▸ **RECORDS SHOWN**
═══
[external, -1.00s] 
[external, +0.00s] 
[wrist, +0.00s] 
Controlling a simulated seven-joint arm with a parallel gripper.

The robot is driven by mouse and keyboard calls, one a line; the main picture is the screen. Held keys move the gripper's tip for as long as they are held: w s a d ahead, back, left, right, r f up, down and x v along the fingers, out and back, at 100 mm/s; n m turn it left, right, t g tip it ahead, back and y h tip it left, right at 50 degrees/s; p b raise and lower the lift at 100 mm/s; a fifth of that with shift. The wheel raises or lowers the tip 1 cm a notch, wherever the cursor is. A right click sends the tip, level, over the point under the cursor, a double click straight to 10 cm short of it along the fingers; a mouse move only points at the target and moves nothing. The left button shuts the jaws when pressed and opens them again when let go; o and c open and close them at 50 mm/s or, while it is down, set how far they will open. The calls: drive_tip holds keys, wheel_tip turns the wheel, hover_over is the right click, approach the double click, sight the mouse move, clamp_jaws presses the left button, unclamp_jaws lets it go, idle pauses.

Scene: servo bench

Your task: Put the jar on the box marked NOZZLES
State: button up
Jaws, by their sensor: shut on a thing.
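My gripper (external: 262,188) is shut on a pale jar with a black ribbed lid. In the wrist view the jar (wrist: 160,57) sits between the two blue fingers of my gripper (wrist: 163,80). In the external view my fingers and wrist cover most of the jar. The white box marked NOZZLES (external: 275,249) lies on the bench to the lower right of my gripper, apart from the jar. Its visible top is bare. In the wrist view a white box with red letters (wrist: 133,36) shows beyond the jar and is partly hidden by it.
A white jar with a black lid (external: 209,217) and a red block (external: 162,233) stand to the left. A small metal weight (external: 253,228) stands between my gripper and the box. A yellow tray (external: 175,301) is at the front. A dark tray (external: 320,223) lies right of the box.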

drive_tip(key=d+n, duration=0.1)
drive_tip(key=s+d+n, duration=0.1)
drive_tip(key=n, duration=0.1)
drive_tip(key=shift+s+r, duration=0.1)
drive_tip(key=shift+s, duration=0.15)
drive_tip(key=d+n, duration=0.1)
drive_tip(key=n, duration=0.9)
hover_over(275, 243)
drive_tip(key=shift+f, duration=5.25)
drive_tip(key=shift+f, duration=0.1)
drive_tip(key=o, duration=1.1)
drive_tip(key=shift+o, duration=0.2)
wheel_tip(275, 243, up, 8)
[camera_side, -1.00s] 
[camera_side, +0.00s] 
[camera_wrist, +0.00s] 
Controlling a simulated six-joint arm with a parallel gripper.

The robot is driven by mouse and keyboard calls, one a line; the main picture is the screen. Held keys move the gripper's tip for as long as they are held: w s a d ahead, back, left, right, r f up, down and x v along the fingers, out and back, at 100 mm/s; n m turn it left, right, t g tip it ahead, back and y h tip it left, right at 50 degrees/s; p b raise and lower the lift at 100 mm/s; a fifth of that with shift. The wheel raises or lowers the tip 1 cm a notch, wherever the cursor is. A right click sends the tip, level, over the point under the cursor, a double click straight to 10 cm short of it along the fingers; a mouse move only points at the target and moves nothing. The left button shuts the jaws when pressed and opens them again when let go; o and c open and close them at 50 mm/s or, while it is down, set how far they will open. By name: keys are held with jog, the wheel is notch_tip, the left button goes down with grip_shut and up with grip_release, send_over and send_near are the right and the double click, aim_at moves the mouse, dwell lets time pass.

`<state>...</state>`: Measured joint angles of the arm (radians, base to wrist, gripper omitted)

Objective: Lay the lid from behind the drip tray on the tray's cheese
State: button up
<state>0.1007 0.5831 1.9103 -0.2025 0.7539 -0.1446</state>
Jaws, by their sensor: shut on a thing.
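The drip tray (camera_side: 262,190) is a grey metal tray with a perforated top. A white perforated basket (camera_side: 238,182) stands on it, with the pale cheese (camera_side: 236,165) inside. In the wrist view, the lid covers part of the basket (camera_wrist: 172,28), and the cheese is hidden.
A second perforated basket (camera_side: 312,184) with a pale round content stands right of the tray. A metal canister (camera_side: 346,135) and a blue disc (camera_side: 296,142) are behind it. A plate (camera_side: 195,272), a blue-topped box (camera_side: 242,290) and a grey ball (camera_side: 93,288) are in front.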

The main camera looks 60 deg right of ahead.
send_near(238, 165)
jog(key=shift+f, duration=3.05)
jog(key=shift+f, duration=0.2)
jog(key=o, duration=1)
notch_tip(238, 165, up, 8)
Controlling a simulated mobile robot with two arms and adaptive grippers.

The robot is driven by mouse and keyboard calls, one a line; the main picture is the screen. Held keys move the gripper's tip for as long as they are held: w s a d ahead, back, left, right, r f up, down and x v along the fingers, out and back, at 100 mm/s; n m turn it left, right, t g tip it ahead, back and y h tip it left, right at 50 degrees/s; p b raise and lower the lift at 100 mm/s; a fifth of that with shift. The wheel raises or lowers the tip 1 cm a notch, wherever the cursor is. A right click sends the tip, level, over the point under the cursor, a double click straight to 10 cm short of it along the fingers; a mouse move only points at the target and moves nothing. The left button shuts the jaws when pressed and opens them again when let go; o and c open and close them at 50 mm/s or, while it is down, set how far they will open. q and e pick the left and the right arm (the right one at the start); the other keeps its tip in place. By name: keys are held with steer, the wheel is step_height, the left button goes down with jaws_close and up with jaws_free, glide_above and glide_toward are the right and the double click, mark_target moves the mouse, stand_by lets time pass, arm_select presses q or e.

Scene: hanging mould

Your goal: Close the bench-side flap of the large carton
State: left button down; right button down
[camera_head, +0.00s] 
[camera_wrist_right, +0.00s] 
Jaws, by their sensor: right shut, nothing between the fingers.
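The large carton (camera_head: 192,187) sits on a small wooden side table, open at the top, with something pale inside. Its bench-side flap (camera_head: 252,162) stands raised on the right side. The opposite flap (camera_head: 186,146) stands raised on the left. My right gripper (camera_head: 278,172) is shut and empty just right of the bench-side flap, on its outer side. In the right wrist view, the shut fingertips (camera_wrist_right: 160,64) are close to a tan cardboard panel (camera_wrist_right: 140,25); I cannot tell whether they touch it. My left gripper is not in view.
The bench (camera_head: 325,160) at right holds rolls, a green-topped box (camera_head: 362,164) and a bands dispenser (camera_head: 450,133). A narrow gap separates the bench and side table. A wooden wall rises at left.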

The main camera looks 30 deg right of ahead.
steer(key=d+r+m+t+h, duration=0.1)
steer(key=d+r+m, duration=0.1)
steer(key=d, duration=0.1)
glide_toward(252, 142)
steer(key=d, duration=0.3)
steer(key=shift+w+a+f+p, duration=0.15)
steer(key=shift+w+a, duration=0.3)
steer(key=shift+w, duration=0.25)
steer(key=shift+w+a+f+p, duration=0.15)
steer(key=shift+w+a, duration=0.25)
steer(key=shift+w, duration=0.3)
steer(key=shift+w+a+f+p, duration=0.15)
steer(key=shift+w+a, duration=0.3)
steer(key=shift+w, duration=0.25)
═══
Write out all of the records once more, exactly.

[external, -1.00s] 
[external, +0.00s] 
[wrist, +0.00s] 
Controlling a simulated seven-joint arm with a parallel gripper.

The robot is driven by mouse and keyboard calls, one a line; the main picture is the screen. Held keys move the gripper's tip for as long as they are held: w s a d ahead, back, left, right, r f up, down and x v along the fingers, out and back, at 100 mm/s; n m turn it left, right, t g tip it ahead, back and y h tip it left, right at 50 degrees/s; p b raise and lower the lift at 100 mm/s; a fifth of that with shift. The wheel raises or lowers the tip 1 cm a notch, wherever the cursor is. A right click sends the tip, level, over the point under the cursor, a double click straight to 10 cm short of it along the fingers; a mouse move only points at the target and moves nothing. The left button shuts the jaws when pressed and opens them again when let go; o and c open and close them at 50 mm/s or, while it is down, set how far they will open. The calls: drive_tip holds keys, wheel_tip turns the wheel, hover_over is the right click, approach the double click, sight the mouse move, clamp_jaws presses the left button, unclamp_jaws lets it go, idle pauses.

Scene: servo bench

Your task: Put the jar on the box marked NOZZLES
State: button up
Jaws, by their sensor: shut on a thing.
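My gripper (external: 262,188) is shut on a pale jar with a black ribbed lid. In the wrist view the jar (wrist: 160,57) sits between the two blue fingers of my gripper (wrist: 163,80). In the external view my fingers and wrist cover most of the jar. The white box marked NOZZLES (external: 275,249) lies on the bench to the lower right of my gripper, apart from the jar. Its visible top is bare. In the wrist view a white box with red letters (wrist: 133,36) shows beyond the jar and is partly hidden by it.
A white jar with a black lid (external: 209,217) and a red block (external: 162,233) stand to the left. A small metal weight (external: 253,228) stands between my gripper and the box. A yellow tray (external: 175,301) is at the front. A dark tray (external: 320,223) lies right of the box.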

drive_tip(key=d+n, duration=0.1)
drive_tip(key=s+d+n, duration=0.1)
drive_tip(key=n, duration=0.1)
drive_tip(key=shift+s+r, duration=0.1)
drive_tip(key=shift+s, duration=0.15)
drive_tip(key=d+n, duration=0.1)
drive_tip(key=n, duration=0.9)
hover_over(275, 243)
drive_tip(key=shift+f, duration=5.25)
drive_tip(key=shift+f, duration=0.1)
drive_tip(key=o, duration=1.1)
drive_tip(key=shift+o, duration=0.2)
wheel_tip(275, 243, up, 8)
[camera_side, -1.00s] 
[camera_side, +0.00s] 
[camera_wrist, +0.00s] 
Controlling a simulated six-joint arm with a parallel gripper.

The robot is driven by mouse and keyboard calls, one a line; the main picture is the screen. Held keys move the gripper's tip for as long as they are held: w s a d ahead, back, left, right, r f up, down and x v along the fingers, out and back, at 100 mm/s; n m turn it left, right, t g tip it ahead, back and y h tip it left, right at 50 degrees/s; p b raise and lower the lift at 100 mm/s; a fifth of that with shift. The wheel raises or lowers the tip 1 cm a notch, wherever the cursor is. A right click sends the tip, level, over the point under the cursor, a double click straight to 10 cm short of it along the fingers; a mouse move only points at the target and moves nothing. The left button shuts the jaws when pressed and opens them again when let go; o and c open and close them at 50 mm/s or, while it is down, set how far they will open. By name: keys are held with jog, the wheel is notch_tip, the left button goes down with grip_shut and up with grip_release, send_over and send_near are the right and the double click, aim_at moves the mouse, dwell lets time pass.

`<state>...</state>`: Measured joint angles of the arm (radians, base to wrist, gripper omitted)

Objective: Lay the lid from behind the drip tray on the tray's cheese
State: button up
<state>0.1007 0.5831 1.9103 -0.2025 0.7539 -0.1446</state>
Jaws, by their sensor: shut on a thing.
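The drip tray (camera_side: 262,190) is a grey metal tray with a perforated top. A white perforated basket (camera_side: 238,182) stands on it, with the pale cheese (camera_side: 236,165) inside. In the wrist view, the lid covers part of the basket (camera_wrist: 172,28), and the cheese is hidden.
A second perforated basket (camera_side: 312,184) with a pale round content stands right of the tray. A metal canister (camera_side: 346,135) and a blue disc (camera_side: 296,142) are behind it. A plate (camera_side: 195,272), a blue-topped box (camera_side: 242,290) and a grey ball (camera_side: 93,288) are in front.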

The main camera looks 60 deg right of ahead.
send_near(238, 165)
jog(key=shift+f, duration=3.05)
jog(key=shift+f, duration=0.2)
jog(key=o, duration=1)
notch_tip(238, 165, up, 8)
Controlling a simulated mobile robot with two arms and adaptive grippers.

The robot is driven by mouse and keyboard calls, one a line; the main picture is the screen. Held keys move the gripper's tip for as long as they are held: w s a d ahead, back, left, right, r f up, down and x v along the fingers, out and back, at 100 mm/s; n m turn it left, right, t g tip it ahead, back and y h tip it left, right at 50 degrees/s; p b raise and lower the lift at 100 mm/s; a fifth of that with shift. The wheel raises or lowers the tip 1 cm a notch, wherever the cursor is. A right click sends the tip, level, over the point under the cursor, a double click straight to 10 cm short of it along the fingers; a mouse move only points at the target and moves nothing. The left button shuts the jaws when pressed and opens them again when let go; o and c open and close them at 50 mm/s or, while it is down, set how far they will open. q and e pick the left and the right arm (the right one at the start); the other keeps its tip in place. By name: keys are held with steer, the wheel is step_height, the left button goes down with jaws_close and up with jaws_free, glide_above and glide_toward are the right and the double click, mark_target moves the mouse, stand_by lets time pass, arm_select presses q or e.

Scene: hanging mould

Your goal: Close the bench-side flap of the large carton
State: left button down; right button down
[camera_head, +0.00s] 
[camera_wrist_right, +0.00s] 
Jaws, by their sensor: right shut, nothing between the fingers.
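The large carton (camera_head: 192,187) sits on a small wooden side table, open at the top, with something pale inside. Its bench-side flap (camera_head: 252,162) stands raised on the right side. The opposite flap (camera_head: 186,146) stands raised on the left. My right gripper (camera_head: 278,172) is shut and empty just right of the bench-side flap, on its outer side. In the right wrist view, the shut fingertips (camera_wrist_right: 160,64) are close to a tan cardboard panel (camera_wrist_right: 140,25); I cannot tell whether they touch it. My left gripper is not in view.
The bench (camera_head: 325,160) at right holds rolls, a green-topped box (camera_head: 362,164) and a bands dispenser (camera_head: 450,133). A narrow gap separates the bench and side table. A wooden wall rises at left.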

The main camera looks 30 deg right of ahead.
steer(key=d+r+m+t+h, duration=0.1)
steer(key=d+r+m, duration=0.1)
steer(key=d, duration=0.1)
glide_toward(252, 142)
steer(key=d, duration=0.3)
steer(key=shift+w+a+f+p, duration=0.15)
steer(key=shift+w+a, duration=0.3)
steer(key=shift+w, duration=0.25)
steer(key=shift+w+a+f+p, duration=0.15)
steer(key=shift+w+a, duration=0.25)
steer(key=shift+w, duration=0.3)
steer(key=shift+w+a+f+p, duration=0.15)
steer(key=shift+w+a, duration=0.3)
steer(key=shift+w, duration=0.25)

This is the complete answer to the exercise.